Que, además de un hebraísta, traductor del “Cantar de los cantares” de Salomón nada menos, fuera un descendiente de judíos conversos de seguro que no lo ayudó para nada.

Pero no fue eso... o no fue sólo eso, lo que lo hizo caer en la cárcel de Valladolid.

Envidia y despecho; orgullo herido; celos.

Rumores, sospechas.

¿Quién puede enseñar la Biblia mejor que yo?

¿Quién es éste que se pone a criticar la Vulgata? preguntó altanero en la plaza y en el claustro, falsamente consternado, deliberadamente con imprudencia y en voz alta, el candidato derrotado en la oposición por obtener la cátedra en la Universidad ganada por Fray Luis.
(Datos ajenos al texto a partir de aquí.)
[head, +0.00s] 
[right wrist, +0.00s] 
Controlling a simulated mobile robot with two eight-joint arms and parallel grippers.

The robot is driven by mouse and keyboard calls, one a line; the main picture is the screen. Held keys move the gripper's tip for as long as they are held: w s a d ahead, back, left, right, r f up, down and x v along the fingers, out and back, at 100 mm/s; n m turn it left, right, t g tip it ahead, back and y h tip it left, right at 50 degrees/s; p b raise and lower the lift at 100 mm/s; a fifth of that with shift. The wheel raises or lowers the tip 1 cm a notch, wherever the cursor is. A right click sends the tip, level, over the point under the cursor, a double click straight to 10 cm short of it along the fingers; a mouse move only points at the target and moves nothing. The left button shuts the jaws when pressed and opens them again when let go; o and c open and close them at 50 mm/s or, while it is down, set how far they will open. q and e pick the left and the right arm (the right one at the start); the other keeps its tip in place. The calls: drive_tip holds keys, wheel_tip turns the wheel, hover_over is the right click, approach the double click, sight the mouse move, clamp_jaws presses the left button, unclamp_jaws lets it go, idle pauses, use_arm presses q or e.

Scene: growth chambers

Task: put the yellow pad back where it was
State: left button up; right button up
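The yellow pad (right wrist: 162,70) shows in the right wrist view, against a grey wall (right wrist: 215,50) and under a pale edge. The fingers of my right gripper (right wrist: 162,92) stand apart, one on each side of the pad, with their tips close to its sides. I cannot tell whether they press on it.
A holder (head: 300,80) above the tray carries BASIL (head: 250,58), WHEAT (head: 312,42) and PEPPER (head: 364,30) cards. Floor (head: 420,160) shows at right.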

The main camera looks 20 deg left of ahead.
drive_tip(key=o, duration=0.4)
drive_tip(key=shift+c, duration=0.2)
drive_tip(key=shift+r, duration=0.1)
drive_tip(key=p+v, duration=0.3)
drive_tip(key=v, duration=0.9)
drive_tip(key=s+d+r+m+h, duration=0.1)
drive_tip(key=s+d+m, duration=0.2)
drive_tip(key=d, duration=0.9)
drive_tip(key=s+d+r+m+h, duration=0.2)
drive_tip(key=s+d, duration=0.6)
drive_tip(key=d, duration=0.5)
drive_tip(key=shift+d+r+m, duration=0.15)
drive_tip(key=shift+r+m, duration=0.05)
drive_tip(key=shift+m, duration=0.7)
Cuatro años y medio le tomó a la Inquisición vallisolitana resolver que en el caso levantado contra Fray Luis no había nada. Desechó todos los cargos en contra suya y lo dejó en libertad con la sola advertencia y consejo de ser más prudente y recatado en sus comentarios.

Eso, ser prudente y recatado, con oído atento a las paredes, sin duda Fray Luis ya lo había aprendido de sobra.
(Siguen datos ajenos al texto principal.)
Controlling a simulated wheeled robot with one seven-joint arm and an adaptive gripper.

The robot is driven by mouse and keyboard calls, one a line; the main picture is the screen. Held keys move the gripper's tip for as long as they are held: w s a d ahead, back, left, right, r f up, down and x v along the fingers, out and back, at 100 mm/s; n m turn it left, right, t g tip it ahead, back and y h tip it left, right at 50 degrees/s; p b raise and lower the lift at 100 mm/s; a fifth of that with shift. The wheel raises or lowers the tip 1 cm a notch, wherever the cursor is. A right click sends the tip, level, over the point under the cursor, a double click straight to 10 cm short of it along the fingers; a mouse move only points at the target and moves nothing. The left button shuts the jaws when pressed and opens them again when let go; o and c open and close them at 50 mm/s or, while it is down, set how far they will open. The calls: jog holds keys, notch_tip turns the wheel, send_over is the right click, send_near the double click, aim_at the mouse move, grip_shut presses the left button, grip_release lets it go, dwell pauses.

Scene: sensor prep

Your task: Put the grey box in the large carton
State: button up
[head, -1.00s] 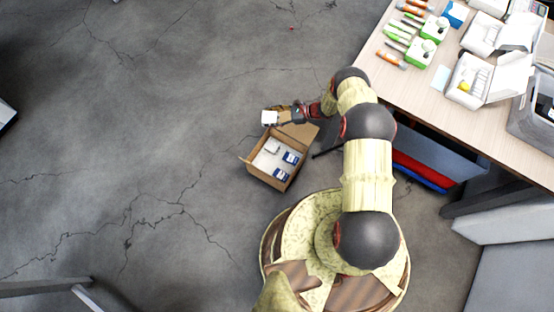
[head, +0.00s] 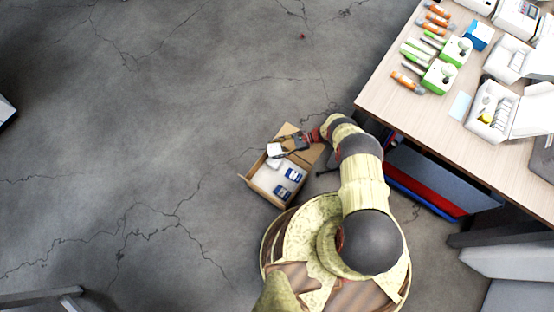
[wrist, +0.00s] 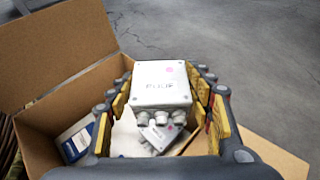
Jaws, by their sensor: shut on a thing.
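My gripper (head: 286,149) is shut on a grey box (head: 274,150), a pale box with several round cable fittings on one side. The wrist view shows the grey box (wrist: 160,84) between the yellow finger pads of my gripper (wrist: 160,100). The large open brown carton (head: 258,190) stands on the floor, and the held box is over its far end. Inside lie another grey box (wrist: 158,132) and blue-and-white packets (head: 293,175). My gripper hides part of the carton's far side.
A wooden table (head: 400,105) at right holds green and orange tools (head: 440,73) and open white boxes (head: 493,112). Blue and red bins (head: 425,180) stand below it. The carton's flaps (wrist: 55,50) stick outward.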

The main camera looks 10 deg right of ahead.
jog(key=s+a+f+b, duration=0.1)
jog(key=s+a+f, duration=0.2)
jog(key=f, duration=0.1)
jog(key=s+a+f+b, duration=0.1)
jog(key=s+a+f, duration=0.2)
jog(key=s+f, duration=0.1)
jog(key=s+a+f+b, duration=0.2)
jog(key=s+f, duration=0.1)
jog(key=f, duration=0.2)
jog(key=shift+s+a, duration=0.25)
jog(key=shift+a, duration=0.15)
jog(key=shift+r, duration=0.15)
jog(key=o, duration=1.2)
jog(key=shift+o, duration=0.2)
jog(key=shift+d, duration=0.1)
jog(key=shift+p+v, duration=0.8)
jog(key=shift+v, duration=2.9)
Ya había más gente alrededor suyo; más ruido. El tabernero le llevó a la mesa un plato con medio muslo de cochinillo asado, patatas de Las Indias y una longaniza burgalesa ensartada en un asador. Fray Luis mordió la longaniza con avidez; aunque lo intentó, no pudo recordar cuándo había probado antes una comida que no estuviese ya fría y medio podrida. Terminó de comer; se limpió las manos en el sayo, cogió su morral, le echó una mirada a la mujer del pañuelo de seda roja y salió.

La leyenda dice que cuando Fray Luis retomó su cátedra en la Universidad de Salamanca un mes después de su salida de la cárcel, comenzó la lección diciendo... «Como decíamos ayer...»

Pero yo no me lo creo.

Dos o tres semanas quizás.

Cuatro años y medio son demasiados años.

Cuando le dio una mirada al aula, sus antiguos estudiantes con seguridad ya no estaban; Fray Luis tendría para muchos el olor del apestado salido de la cárcel de la Inquisición y probablemente no estaba para chistes.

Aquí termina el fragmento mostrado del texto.